The task: Find each line with the word "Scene" and copy it.

◇ ◇ ◇

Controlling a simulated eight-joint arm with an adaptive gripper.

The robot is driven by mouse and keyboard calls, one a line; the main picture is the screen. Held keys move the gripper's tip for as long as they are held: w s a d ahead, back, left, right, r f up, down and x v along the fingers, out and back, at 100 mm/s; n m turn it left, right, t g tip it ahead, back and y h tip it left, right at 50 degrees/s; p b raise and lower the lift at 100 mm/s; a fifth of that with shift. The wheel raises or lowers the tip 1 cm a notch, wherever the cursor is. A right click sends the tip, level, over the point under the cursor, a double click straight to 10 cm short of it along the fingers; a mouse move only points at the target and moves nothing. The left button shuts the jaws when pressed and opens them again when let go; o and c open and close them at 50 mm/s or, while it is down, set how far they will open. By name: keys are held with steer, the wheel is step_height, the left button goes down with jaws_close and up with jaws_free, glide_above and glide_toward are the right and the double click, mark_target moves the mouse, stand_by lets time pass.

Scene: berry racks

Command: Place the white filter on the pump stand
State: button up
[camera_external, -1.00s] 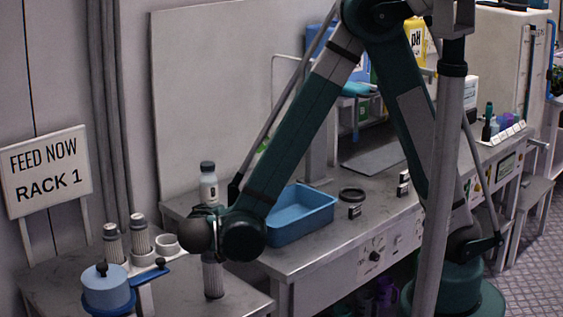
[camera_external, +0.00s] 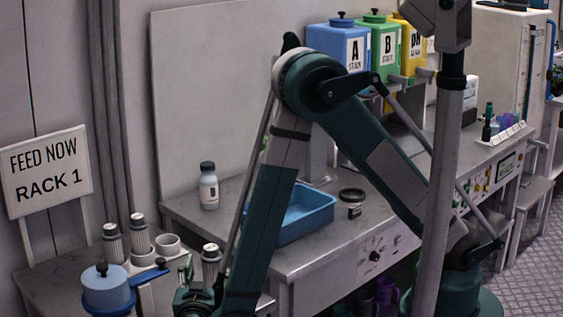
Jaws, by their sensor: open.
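Two similar ribbed filters (camera_external: 112,243) (camera_external: 139,237) stand upright at the left in what looks like the white pump stand (camera_external: 145,259). An open white ring (camera_external: 168,244) beside them looks empty. My gripper (camera_external: 186,270) is low at the front, just left of the filter and apart from it as far as I can see. It is open and mostly hidden by my wrist; its fingers are hard to make out.
A blue pot (camera_external: 107,287) with a blue handle stands in front of the stand. A sign (camera_external: 46,171) stands at the left.

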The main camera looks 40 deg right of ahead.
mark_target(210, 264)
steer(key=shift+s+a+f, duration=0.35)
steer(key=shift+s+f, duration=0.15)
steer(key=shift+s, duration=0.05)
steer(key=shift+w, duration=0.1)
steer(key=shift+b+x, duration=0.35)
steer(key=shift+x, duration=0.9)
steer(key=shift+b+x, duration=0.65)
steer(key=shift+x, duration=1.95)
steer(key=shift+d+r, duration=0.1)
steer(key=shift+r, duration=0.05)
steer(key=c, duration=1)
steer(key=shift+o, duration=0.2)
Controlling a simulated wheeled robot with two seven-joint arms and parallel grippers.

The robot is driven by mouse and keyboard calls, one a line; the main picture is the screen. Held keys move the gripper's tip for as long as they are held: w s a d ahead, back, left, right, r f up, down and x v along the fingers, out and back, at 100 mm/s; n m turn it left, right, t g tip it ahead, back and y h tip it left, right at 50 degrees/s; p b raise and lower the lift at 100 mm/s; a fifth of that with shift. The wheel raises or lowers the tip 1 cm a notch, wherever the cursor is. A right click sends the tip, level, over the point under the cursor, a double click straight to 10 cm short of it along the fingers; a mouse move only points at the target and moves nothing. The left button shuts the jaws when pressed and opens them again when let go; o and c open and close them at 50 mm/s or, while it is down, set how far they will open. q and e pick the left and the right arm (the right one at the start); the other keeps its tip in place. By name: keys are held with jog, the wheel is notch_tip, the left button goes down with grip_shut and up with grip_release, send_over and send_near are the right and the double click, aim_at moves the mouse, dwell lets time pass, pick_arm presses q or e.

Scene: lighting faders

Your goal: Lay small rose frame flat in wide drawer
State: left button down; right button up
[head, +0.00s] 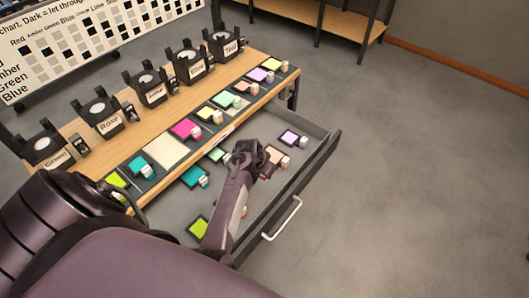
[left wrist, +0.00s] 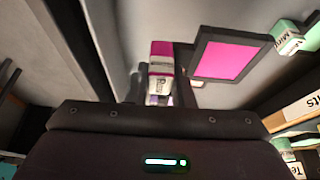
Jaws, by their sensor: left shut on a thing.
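My left gripper (head: 248,156) is over the open wide drawer (head: 318,160). In the left wrist view it is shut on the white and magenta label block (left wrist: 161,72) of the small rose frame, whose lettering is partly hidden. The rose frame (left wrist: 230,58) has a dark border and a magenta sheet, and sticks out to the right of the block. Another magenta frame (head: 186,129) lies on the table's front strip. My right gripper is not in view.
The drawer holds teal (head: 194,176), mint (head: 217,154), salmon (head: 273,156), lavender (head: 289,137) and lime (head: 198,228) frames. Several labelled black lamps (head: 103,117) stand on the table (head: 70,143). The drawer has a pale front handle (head: 283,220). Floor at right is clear.

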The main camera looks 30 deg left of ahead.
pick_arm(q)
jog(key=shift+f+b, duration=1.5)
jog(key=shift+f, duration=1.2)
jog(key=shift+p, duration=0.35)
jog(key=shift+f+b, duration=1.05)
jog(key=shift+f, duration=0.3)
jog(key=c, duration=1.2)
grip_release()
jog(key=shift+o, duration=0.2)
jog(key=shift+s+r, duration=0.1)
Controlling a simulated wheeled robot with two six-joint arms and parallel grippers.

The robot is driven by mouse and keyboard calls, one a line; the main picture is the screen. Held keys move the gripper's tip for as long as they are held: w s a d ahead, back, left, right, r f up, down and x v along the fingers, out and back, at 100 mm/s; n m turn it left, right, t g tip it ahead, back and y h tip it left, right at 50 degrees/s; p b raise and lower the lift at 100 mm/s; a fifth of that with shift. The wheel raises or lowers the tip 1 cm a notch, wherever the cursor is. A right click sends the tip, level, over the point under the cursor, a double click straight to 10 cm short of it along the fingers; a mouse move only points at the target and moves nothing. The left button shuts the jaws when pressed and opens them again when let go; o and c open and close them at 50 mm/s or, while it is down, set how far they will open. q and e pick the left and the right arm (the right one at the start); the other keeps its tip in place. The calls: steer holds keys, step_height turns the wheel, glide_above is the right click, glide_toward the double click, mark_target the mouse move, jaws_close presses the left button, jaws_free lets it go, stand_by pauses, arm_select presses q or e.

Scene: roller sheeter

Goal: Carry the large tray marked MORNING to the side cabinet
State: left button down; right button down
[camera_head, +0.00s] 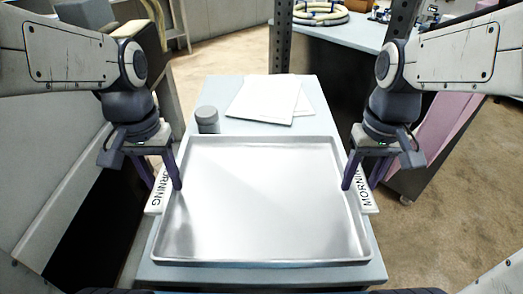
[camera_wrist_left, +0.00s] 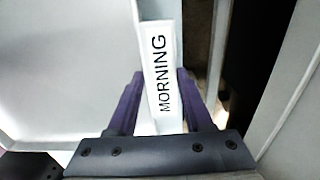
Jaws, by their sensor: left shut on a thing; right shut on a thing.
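The large metal tray (camera_head: 262,254) is empty and looks level over a pale blue-grey top (camera_head: 300,278). I cannot tell whether it touches that top. White handle plates marked MORNING stick out at its left (camera_head: 155,203) and right (camera_head: 367,203) sides. My left gripper (camera_head: 166,186) is shut on the left handle; in the left wrist view its purple fingers (camera_wrist_left: 159,80) sit on both sides of the MORNING plate (camera_wrist_left: 160,100). My right gripper (camera_head: 358,186) is shut on the right handle. The fingers partly cover both labels in the head view.
A grey lidded jar (camera_head: 207,119) and white paper sheets (camera_head: 268,98) lie just behind the tray on the same top. A blue-grey table (camera_head: 345,32) with a round yellow-and-white item (camera_head: 320,12) stands further back. Brown floor (camera_head: 455,215) is open at the right.

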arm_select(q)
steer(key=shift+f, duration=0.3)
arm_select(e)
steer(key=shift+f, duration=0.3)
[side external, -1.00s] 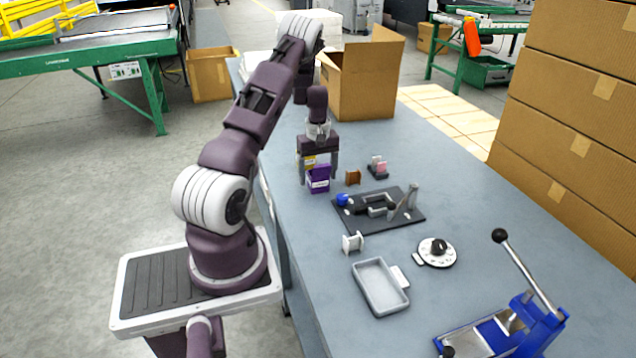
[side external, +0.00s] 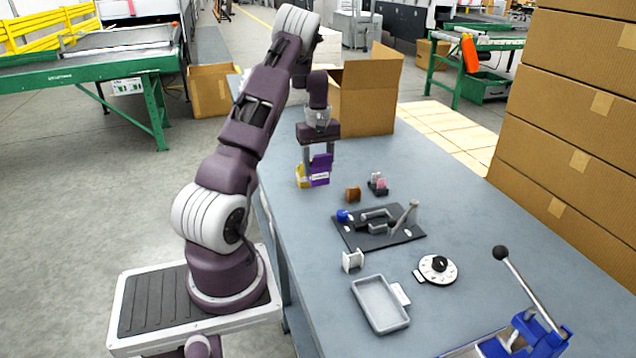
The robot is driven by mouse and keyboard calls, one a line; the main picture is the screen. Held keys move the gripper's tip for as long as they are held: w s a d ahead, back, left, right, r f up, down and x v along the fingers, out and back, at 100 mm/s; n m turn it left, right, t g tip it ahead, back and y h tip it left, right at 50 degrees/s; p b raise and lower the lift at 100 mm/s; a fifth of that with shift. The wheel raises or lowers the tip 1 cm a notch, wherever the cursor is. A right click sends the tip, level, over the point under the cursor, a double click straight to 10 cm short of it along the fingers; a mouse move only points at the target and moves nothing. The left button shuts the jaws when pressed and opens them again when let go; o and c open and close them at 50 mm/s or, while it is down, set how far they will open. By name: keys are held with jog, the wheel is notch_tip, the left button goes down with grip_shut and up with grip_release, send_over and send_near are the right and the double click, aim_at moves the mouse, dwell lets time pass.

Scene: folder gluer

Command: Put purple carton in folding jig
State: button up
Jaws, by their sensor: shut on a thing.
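The purple carton (side external: 320,171) is held upright between the fingers of my gripper (side external: 318,163), which is shut on it. It appears to hang a little above the table, in front of a yellow carton (side external: 301,176) that it partly hides. The folding jig (side external: 380,238), a black plate with grey guides, a blue knob and an upright grey lever, lies on the table to the right of and nearer than my gripper. No carton shows in the jig.
A small brown block (side external: 352,194) and a small holder with pink and white pieces (side external: 378,184) stand between carton and jig. A white spool (side external: 352,261), grey tray (side external: 380,304), round dial (side external: 437,269) and blue lever press (side external: 525,335) are nearer. A large open box (side external: 366,95) stands behind.

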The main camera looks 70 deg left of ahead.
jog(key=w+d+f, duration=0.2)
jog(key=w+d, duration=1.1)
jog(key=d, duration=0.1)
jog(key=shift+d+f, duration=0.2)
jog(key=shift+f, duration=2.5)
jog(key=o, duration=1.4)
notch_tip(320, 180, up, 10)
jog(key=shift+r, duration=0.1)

◇ ◇ ◇

Solution:
Scene: berry racks
Scene: lighting faders
Scene: roller sheeter
Scene: folder gluer

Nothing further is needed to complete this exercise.